» **WHAT THE TASK ASKS**
Everything from the first line of the entries below through the line holding "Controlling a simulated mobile" must be printed exactly as written.

» **DATA SUPPLIED**

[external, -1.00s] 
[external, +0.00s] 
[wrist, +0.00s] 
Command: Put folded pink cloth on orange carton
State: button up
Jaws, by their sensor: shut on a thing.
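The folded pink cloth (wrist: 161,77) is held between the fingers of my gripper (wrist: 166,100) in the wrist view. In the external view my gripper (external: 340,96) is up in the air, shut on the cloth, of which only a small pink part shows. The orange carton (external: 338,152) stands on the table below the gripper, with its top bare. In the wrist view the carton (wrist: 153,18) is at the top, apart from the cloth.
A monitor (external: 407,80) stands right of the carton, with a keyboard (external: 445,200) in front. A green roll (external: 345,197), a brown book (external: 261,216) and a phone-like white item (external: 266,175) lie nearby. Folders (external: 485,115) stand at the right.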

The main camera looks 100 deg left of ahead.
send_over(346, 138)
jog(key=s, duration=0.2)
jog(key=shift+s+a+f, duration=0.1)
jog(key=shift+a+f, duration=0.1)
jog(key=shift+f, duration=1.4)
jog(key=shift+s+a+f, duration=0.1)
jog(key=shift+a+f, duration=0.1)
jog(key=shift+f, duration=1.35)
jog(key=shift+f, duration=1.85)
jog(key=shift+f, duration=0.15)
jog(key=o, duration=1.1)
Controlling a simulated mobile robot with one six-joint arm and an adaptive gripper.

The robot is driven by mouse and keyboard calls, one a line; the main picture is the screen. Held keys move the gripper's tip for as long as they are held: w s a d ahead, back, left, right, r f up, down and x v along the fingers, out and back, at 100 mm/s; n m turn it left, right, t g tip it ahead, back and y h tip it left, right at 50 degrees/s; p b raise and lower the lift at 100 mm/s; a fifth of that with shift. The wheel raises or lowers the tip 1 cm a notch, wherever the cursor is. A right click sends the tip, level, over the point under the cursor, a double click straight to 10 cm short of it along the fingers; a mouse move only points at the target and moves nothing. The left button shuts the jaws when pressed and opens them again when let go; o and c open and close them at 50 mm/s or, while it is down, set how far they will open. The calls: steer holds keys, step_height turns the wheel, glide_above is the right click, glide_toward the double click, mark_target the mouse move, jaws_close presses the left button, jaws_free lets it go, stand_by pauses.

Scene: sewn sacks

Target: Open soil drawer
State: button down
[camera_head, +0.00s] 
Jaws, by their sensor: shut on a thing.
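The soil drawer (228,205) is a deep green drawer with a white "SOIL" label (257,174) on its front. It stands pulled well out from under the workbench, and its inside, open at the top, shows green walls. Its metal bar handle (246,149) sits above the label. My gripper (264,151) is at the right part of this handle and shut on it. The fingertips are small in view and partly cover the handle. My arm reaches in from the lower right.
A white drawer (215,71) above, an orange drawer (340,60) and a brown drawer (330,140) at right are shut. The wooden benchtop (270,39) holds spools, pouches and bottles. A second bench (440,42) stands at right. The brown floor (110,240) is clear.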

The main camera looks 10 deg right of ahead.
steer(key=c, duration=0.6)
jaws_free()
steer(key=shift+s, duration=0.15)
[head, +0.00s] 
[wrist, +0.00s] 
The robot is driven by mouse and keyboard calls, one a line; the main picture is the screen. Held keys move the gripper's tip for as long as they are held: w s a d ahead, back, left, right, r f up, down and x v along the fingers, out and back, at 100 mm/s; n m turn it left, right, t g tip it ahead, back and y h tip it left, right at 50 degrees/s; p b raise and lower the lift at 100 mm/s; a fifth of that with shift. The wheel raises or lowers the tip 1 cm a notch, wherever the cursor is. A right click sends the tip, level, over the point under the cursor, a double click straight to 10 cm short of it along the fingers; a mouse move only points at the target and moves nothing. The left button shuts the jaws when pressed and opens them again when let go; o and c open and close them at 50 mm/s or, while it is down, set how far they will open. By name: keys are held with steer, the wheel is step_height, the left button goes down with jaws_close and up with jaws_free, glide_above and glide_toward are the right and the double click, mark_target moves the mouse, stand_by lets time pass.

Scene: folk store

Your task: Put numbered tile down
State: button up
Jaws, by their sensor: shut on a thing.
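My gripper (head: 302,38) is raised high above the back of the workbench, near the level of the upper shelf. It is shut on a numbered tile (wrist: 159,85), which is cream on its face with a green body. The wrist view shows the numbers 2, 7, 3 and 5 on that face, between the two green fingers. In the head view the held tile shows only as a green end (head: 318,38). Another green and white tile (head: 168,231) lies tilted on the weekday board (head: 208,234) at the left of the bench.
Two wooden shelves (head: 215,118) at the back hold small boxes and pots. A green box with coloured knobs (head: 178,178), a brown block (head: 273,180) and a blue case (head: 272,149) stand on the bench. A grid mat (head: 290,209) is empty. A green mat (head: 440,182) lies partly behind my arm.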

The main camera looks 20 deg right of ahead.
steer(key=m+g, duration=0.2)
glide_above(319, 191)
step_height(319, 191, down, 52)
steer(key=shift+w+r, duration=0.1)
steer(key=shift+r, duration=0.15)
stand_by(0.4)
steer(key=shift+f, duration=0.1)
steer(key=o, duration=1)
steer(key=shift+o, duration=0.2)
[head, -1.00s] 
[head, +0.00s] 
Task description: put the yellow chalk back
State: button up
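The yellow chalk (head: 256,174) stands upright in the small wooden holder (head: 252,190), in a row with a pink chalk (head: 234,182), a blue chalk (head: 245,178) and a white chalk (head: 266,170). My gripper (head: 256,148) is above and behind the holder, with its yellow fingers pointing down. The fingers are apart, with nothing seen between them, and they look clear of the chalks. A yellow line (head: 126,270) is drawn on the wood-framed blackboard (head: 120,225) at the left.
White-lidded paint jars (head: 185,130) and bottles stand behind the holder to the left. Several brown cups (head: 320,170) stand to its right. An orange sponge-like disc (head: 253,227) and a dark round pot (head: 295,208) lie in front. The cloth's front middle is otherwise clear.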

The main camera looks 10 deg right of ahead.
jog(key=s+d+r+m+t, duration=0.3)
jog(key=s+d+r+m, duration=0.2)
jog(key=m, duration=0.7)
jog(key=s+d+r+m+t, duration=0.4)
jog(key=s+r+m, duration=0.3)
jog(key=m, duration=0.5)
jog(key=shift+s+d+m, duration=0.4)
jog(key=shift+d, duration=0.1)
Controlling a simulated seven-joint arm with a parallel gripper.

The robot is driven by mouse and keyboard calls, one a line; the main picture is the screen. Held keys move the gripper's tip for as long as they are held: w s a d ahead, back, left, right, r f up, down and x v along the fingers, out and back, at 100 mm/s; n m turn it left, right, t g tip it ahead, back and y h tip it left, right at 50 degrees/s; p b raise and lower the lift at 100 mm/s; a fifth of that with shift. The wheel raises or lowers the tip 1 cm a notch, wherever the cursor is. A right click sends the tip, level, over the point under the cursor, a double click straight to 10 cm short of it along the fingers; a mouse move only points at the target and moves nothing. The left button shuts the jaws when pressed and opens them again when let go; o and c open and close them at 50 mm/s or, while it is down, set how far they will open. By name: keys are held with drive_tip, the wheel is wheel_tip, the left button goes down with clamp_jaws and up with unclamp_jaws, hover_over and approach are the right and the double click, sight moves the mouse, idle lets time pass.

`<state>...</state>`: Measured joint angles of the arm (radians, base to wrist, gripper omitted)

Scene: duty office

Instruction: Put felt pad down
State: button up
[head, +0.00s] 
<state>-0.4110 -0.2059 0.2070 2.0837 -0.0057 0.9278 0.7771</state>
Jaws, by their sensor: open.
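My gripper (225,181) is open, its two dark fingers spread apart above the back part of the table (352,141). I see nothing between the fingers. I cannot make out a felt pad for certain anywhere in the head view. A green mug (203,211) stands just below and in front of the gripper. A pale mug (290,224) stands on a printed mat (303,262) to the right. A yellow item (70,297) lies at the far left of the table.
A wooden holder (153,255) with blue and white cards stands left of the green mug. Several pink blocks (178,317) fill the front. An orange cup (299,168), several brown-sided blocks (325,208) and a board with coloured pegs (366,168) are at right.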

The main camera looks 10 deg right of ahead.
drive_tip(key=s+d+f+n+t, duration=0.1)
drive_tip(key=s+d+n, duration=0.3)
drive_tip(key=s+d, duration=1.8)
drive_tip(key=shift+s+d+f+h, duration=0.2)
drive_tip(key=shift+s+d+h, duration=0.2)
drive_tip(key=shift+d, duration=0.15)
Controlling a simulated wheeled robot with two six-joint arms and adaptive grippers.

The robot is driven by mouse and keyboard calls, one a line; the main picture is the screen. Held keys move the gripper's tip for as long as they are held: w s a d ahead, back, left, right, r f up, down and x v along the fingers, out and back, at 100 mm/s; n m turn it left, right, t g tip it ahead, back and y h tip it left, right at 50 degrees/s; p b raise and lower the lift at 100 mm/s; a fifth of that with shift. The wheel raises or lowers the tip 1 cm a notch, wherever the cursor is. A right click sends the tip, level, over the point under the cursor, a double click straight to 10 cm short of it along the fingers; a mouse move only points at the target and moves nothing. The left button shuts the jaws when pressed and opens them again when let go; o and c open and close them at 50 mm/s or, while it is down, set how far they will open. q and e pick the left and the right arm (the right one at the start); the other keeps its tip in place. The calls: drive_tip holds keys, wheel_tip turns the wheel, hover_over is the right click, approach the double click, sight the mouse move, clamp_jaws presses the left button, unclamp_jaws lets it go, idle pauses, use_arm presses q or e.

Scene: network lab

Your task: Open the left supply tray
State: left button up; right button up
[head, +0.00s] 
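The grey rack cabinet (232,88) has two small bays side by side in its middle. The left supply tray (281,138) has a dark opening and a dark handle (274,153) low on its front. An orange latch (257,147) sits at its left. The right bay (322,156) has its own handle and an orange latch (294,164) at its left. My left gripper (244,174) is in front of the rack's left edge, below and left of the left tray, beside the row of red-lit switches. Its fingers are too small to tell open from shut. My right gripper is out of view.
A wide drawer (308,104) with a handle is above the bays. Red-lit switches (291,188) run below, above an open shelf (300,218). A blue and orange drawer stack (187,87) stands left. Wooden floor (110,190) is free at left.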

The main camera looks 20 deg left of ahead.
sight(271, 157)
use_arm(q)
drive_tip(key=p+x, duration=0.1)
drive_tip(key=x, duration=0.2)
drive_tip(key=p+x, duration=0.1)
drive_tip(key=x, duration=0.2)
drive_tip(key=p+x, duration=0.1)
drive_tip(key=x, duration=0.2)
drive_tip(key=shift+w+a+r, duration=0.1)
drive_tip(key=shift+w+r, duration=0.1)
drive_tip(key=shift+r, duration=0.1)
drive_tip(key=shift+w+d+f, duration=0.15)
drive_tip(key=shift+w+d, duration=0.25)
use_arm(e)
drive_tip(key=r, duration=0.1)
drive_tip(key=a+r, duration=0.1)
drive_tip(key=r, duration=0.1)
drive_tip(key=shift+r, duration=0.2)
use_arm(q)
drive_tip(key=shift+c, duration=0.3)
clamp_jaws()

» **RESPONSE**
[external, -1.00s] 
[external, +0.00s] 
[wrist, +0.00s] 
Command: Put folded pink cloth on orange carton
State: button up
Jaws, by their sensor: shut on a thing.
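The folded pink cloth (wrist: 161,77) is held between the fingers of my gripper (wrist: 166,100) in the wrist view. In the external view my gripper (external: 340,96) is up in the air, shut on the cloth, of which only a small pink part shows. The orange carton (external: 338,152) stands on the table below the gripper, with its top bare. In the wrist view the carton (wrist: 153,18) is at the top, apart from the cloth.
A monitor (external: 407,80) stands right of the carton, with a keyboard (external: 445,200) in front. A green roll (external: 345,197), a brown book (external: 261,216) and a phone-like white item (external: 266,175) lie nearby. Folders (external: 485,115) stand at the right.

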The main camera looks 100 deg left of ahead.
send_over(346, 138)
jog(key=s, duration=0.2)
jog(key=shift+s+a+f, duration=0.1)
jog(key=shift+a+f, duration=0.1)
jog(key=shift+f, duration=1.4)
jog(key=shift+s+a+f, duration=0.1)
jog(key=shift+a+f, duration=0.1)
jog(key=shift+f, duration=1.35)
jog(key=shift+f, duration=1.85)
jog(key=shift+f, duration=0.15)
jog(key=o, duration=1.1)
Controlling a simulated mobile robot with one six-joint arm and an adaptive gripper.

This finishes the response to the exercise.